Task statement |
Gather all lines in the records below that include the word "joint".

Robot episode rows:
•••

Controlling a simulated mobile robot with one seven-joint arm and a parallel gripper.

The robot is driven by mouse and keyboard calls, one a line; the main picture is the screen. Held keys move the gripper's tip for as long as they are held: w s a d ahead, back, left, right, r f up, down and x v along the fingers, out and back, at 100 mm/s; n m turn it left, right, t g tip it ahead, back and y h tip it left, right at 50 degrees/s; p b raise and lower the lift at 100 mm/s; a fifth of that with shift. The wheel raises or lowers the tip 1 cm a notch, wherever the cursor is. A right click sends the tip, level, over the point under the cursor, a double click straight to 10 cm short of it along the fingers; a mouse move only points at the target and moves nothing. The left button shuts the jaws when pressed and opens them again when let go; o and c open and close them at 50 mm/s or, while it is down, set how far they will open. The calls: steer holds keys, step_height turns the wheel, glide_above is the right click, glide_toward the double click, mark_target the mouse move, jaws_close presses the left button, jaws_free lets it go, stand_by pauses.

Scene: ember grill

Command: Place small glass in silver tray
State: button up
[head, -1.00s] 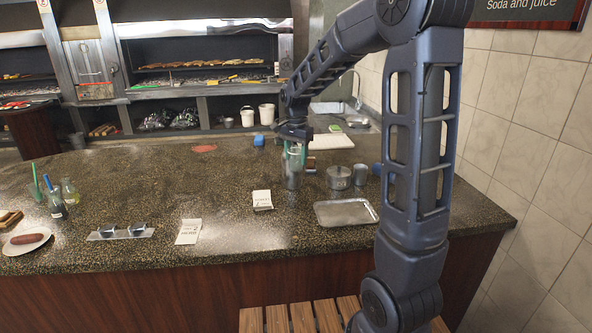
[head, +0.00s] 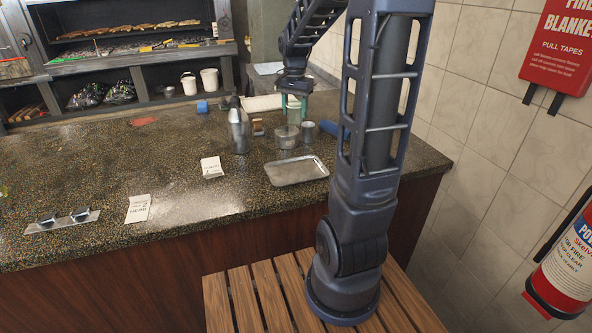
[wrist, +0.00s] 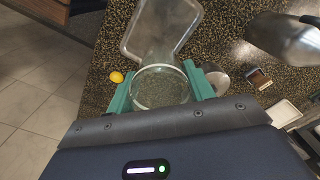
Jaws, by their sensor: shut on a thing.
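My gripper (head: 293,104) is shut on a small clear glass (wrist: 160,87), with a green finger on each side of it in the wrist view. In the head view the glass (head: 293,116) shows faintly between the fingers, in line with a round metal pot (head: 286,138). The silver tray (head: 297,176) lies empty on the counter, nearer the front edge than the gripper. In the wrist view the tray (wrist: 130,40) shows beyond the glass, partly seen through it.
A metal shaker (head: 238,132) stands left of the pot. A grey cup (head: 308,131) and a blue object (head: 334,129) are on the right. A yellow item (wrist: 116,77) lies beside the tray. A white card (head: 211,167) lies left of the tray.

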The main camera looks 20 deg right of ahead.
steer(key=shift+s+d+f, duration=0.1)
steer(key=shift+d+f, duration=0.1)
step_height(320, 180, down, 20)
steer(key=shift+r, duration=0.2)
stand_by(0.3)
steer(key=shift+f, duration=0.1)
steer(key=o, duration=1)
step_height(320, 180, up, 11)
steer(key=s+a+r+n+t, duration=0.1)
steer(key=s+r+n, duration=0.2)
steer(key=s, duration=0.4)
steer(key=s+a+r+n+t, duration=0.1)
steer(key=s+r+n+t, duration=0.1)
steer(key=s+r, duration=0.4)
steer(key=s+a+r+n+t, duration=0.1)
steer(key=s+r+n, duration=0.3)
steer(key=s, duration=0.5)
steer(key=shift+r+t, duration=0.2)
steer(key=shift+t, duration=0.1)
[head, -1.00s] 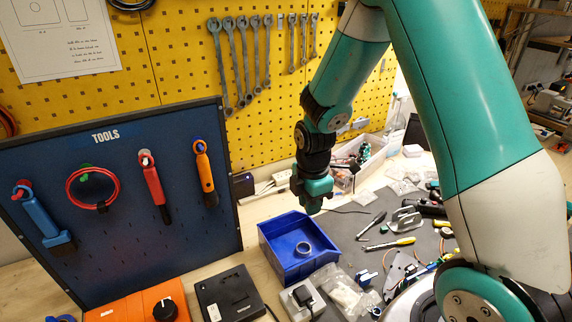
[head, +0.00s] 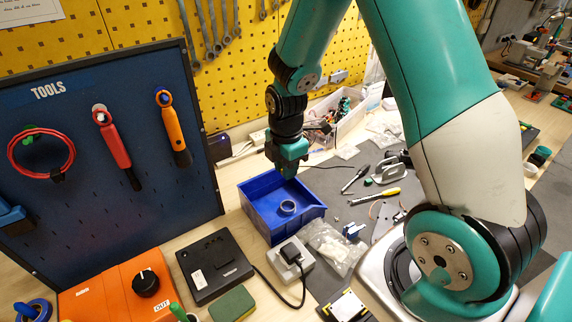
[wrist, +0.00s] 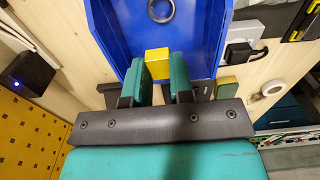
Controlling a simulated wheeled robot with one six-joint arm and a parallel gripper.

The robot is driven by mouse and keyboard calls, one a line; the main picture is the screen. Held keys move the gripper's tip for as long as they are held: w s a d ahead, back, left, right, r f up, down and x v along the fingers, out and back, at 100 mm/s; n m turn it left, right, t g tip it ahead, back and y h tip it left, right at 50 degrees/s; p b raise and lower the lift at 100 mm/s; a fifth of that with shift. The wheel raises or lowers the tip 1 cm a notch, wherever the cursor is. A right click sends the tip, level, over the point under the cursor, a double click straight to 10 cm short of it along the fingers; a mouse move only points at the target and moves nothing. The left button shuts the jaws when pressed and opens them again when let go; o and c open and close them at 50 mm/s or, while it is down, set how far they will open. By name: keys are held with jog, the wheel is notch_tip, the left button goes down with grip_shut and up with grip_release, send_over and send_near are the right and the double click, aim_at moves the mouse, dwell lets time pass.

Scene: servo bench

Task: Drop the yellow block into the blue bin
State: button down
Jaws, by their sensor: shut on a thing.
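The yellow block (wrist: 157,62) is between the two teal fingers of my gripper (wrist: 163,80) in the wrist view. My gripper (head: 289,172) is shut on it; in the head view the block is hidden by the gripper. The blue bin (head: 262,222) stands on the bench, with the gripper above its back edge in the head view. In the wrist view the bin (wrist: 200,50) lies beyond and below the fingertips. A grey ring (head: 287,207) lies inside the bin.
A tool board (head: 80,160) with hanging tools stands at the left. A black box (head: 214,265), a white adapter (head: 291,262), and clear bags (head: 333,247) sit close to the bin. A screwdriver (head: 375,196) lies on the grey mat to its right. Yellow pegboard (head: 225,95) rises behind.

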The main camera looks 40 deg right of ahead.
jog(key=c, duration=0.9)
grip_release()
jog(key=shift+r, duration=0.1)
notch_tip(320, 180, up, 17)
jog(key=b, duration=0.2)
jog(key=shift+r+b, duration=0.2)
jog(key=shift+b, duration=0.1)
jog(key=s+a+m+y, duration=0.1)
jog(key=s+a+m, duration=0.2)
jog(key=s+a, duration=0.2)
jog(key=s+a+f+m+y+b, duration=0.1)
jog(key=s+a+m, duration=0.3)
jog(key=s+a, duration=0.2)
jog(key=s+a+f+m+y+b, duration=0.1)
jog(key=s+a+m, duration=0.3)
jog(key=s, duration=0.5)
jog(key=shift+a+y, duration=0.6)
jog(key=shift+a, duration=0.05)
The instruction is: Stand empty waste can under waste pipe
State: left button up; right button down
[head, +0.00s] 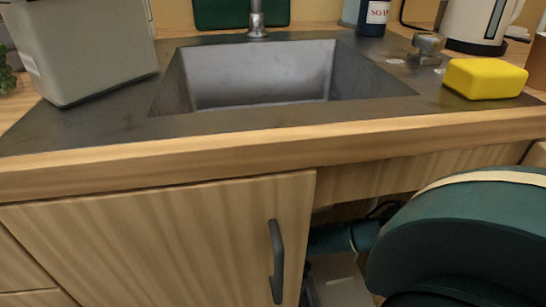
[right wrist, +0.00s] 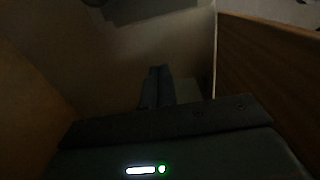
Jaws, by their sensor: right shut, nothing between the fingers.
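A grey, square-sided can (head: 85,45) stands at the left end of the counter, beside the sink; its top is cut off and its inside does not show. My right arm reaches into the open cupboard below the sink, and the door hides its hand in the head view. In the right wrist view my right gripper (right wrist: 157,76) is shut and empty inside the dark cupboard. A pale grey underside (right wrist: 155,35), perhaps the sink's, shows above it. I cannot clearly make out the waste pipe. My left gripper is not in view.
The sink (head: 262,75) is empty. A yellow sponge (head: 484,78), a soap bottle (head: 374,15) and a kettle (head: 475,20) are at the right. A wooden wall (right wrist: 270,75) stands close right of my right gripper.

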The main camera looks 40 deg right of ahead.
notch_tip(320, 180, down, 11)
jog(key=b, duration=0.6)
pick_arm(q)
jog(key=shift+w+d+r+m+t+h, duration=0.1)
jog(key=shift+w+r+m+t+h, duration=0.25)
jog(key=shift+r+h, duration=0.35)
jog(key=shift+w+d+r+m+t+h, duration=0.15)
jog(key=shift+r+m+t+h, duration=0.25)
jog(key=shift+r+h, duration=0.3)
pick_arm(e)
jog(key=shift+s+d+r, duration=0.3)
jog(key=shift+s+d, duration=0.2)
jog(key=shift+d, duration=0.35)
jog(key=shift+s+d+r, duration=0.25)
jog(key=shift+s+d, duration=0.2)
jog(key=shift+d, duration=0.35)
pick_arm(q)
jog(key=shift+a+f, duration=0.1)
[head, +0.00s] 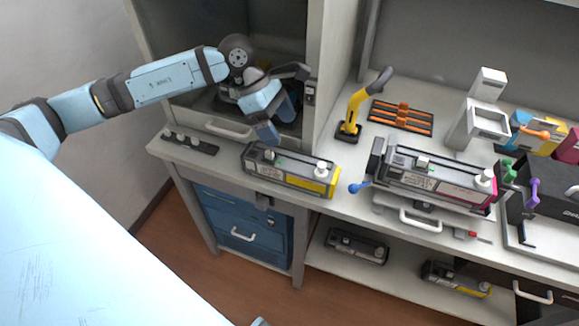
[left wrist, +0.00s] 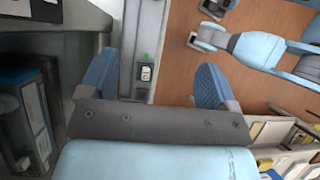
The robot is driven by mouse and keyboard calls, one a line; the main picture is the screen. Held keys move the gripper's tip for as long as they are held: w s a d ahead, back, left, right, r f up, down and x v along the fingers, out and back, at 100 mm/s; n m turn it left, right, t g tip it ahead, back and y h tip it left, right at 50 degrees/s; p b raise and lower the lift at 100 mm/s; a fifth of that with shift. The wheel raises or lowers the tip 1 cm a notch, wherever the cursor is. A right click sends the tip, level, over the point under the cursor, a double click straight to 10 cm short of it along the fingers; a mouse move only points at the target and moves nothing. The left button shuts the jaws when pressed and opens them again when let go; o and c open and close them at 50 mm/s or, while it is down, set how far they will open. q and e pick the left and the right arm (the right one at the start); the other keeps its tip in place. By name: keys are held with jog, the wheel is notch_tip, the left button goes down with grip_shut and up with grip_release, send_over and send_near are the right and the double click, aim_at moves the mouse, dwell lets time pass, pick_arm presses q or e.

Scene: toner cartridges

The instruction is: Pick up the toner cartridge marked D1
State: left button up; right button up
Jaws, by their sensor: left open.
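A dark grey toner cartridge with a yellow end and a white knob (head: 290,172) lies on the counter in the head view. A similar one with a magenta end (head: 430,177) lies to its right on a raised stand. No D1 marking is readable on either. My left gripper (head: 277,120) is open and empty, just above and behind the yellow-ended cartridge, apart from it. In the left wrist view its blue fingers (left wrist: 157,72) are spread, with a dark part bearing a white label and green spot (left wrist: 146,73) between them. My right gripper is not clearly shown.
A dark cartridge (head: 357,246) and a yellow-ended one (head: 455,278) lie on the lower shelf. A yellow-handled tool (head: 355,108) stands behind the counter cartridges, beside an orange-slotted rack (head: 402,117). A cabinet wall (head: 318,60) rises close to my left gripper. Blue drawers (head: 240,222) are below.

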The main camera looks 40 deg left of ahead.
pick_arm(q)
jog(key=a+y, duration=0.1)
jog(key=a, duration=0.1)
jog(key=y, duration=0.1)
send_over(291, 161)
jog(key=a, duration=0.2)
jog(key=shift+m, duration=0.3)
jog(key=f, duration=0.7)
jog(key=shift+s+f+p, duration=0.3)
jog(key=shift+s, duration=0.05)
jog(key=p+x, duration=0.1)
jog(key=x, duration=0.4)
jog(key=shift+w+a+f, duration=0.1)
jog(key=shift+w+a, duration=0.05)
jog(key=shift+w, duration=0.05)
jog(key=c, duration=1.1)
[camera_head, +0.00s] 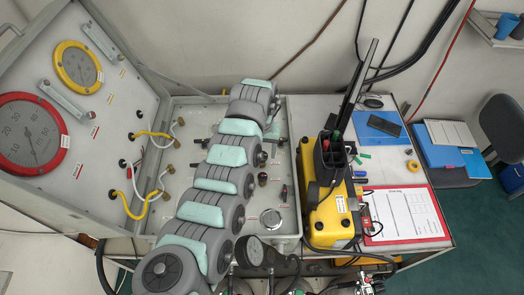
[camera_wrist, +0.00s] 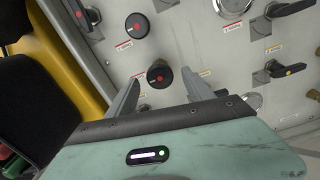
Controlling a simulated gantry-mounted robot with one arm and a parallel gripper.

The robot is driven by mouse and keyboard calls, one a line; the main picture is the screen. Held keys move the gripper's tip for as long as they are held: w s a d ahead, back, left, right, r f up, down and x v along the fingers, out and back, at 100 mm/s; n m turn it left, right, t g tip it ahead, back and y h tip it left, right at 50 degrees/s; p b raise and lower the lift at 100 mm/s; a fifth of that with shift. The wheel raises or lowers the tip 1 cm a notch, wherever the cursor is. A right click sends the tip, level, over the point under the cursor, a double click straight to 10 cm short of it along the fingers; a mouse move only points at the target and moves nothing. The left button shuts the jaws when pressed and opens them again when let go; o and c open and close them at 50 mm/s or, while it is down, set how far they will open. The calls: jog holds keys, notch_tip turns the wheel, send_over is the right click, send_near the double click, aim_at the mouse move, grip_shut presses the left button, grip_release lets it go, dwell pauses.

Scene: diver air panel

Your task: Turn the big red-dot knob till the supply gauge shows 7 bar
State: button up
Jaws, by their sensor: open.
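A round silver-rimmed gauge (camera_wrist: 231,6) is cut off at the top edge. It appears in the head view as a small pale dial (camera_head: 271,219). I cannot read it or its label. My arm hides part of the panel in the head view.
Black lever handles (camera_wrist: 289,9) (camera_wrist: 285,69) stand right of the knobs. A yellow case (camera_head: 328,215) borders the panel's right side. The raised lid holds a red-rimmed gauge (camera_head: 30,133) and a yellow-rimmed gauge (camera_head: 77,67). Yellow hoses (camera_head: 130,207) lie left of my arm.

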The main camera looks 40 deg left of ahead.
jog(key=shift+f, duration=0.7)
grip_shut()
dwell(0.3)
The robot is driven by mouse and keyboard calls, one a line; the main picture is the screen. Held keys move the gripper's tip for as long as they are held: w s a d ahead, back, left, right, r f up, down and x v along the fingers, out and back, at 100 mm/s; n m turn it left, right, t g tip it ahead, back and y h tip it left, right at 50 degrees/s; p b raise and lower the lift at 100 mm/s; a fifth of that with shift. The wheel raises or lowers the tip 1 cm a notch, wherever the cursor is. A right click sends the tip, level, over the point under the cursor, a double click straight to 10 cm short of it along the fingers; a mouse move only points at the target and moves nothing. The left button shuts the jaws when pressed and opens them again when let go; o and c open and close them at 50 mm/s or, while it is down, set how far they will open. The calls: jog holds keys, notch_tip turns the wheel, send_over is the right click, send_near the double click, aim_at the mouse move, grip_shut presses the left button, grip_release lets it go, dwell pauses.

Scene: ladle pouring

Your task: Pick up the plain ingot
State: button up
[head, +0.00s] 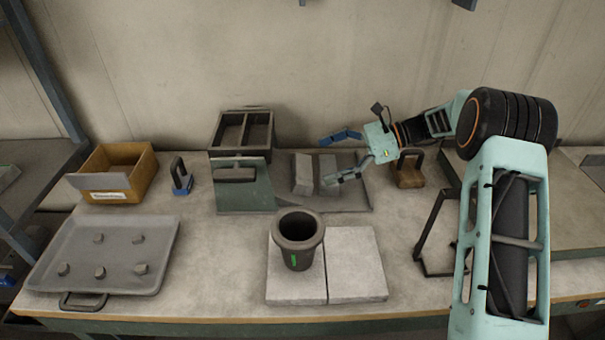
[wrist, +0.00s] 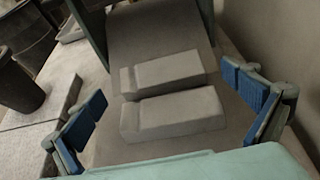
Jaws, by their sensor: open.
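Two grey ingots lie side by side on a dark grey tray (head: 350,197). The left ingot (head: 303,174) is the upper ingot (wrist: 168,72) in the wrist view; the right ingot (head: 328,168) is the lower one (wrist: 175,113). Both look grey with a stepped left end in the wrist view, and I cannot tell which is plain. My gripper (head: 343,156) is open and empty at the tray's right side. In the wrist view its blue-padded fingers (wrist: 165,112) stand wide apart, left and right of the lower ingot's ends, not visibly touching it.
A dark crucible (head: 298,240) stands on pale slabs (head: 357,265) in front. A green plate (head: 243,195) and a divided box (head: 240,112) are left of the ingots. A wooden-looking block with a handle (head: 409,175) is close right. A cardboard box (head: 130,160) and shallow tray (head: 75,240) are far left.

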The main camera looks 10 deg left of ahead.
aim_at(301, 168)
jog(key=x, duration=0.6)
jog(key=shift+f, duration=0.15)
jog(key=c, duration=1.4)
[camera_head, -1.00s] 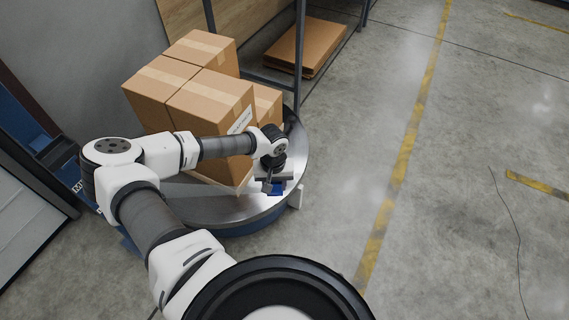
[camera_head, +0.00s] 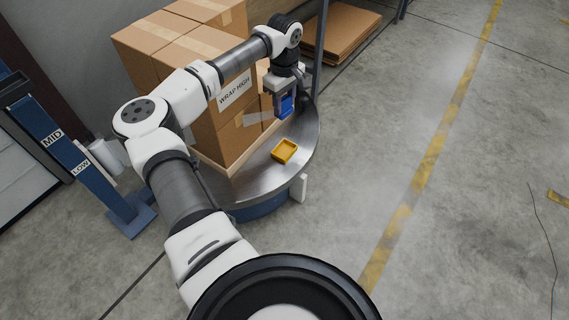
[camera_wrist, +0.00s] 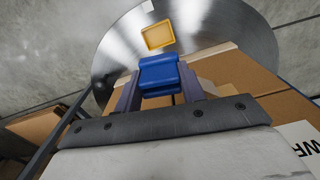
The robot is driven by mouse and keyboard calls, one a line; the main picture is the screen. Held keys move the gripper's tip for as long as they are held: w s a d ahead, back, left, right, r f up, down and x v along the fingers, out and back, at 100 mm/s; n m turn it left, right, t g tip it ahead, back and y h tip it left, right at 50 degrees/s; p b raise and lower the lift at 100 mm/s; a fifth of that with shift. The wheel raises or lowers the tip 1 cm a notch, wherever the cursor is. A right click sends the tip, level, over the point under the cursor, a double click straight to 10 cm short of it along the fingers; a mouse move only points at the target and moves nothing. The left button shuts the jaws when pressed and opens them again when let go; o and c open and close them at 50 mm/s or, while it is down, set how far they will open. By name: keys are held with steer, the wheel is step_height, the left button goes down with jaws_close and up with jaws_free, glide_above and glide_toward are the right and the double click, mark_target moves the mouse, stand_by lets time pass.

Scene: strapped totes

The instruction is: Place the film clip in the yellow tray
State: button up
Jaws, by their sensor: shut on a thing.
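The blue film clip (camera_head: 287,106) is held between the fingers of my gripper (camera_head: 281,103), above the round metal turntable. In the wrist view the clip (camera_wrist: 159,76) sits between both fingertips of my gripper (camera_wrist: 160,83). The yellow tray (camera_head: 284,151) lies on the turntable near its front right edge. It is below the clip in the head view. In the wrist view the tray (camera_wrist: 157,35) shows beyond the clip, apart from it, and looks empty.
Stacked cardboard boxes (camera_head: 172,52) stand on the turntable (camera_head: 249,183), close beside my gripper. One carries a "WRAP HIGH" label. A dark rack post (camera_head: 321,50) rises behind. A blue column (camera_head: 82,168) stands at the left. The floor at the right is clear.

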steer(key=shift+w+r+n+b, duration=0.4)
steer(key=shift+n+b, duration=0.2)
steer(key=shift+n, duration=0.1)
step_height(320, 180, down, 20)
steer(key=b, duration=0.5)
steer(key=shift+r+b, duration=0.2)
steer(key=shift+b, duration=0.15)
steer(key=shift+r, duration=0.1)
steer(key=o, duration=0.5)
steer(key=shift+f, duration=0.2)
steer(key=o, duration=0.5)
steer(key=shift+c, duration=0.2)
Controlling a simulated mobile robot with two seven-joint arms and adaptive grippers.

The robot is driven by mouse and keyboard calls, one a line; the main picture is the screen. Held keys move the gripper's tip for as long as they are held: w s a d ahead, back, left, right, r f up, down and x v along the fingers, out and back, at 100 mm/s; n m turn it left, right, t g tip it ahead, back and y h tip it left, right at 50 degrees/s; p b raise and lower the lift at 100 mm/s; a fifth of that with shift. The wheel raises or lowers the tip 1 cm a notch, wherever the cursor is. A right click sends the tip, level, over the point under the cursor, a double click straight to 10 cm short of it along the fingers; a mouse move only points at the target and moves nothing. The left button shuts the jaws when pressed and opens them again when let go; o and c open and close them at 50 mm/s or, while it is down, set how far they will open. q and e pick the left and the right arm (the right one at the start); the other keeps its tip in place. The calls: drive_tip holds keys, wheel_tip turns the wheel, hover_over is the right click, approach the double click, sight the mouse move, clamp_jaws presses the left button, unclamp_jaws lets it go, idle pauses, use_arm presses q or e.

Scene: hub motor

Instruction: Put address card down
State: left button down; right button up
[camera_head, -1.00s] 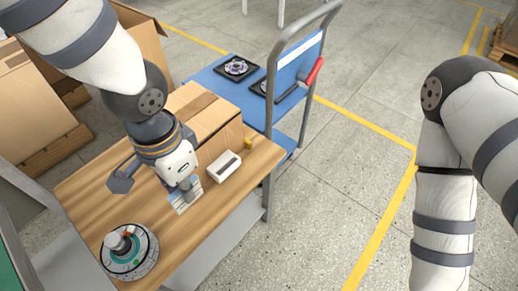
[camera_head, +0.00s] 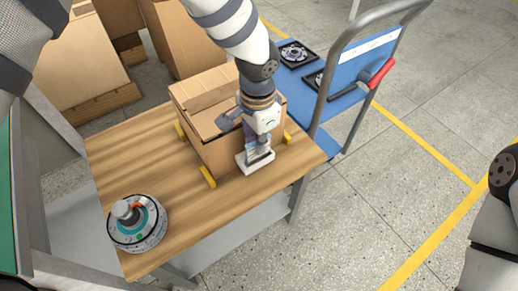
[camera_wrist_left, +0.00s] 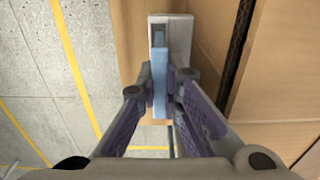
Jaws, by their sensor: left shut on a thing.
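My left gripper (camera_head: 255,155) is over the wooden table, right in front of the cardboard box, at a small white holder (camera_head: 257,163). In the left wrist view the gripper (camera_wrist_left: 160,98) is shut on a thin light-blue card (camera_wrist_left: 160,72). The card lies over the dark slot of the white holder (camera_wrist_left: 172,32); I cannot tell how deep it sits in it. In the head view the fingers hide most of the card. My right gripper is not in view; only part of my right arm shows at the right edge.
The open cardboard box (camera_head: 215,125) stands between yellow corner blocks (camera_head: 208,177) on the table (camera_head: 150,165). A round hub motor (camera_head: 138,222) is at the table's front left. A blue cart (camera_head: 345,120) with a red-handled tool (camera_head: 380,73) stands to the right.

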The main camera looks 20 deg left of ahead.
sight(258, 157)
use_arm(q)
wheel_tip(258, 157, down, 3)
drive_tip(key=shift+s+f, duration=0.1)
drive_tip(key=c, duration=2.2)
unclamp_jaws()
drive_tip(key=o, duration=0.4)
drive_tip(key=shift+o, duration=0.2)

•••

Task result |
Controlling a simulated mobile robot with one seven-joint arm and a parallel gripper.
Controlling a simulated wheeled robot with one six-joint arm and a parallel gripper.
Controlling a simulated mobile robot with two seven-joint arms and adaptive grippers.

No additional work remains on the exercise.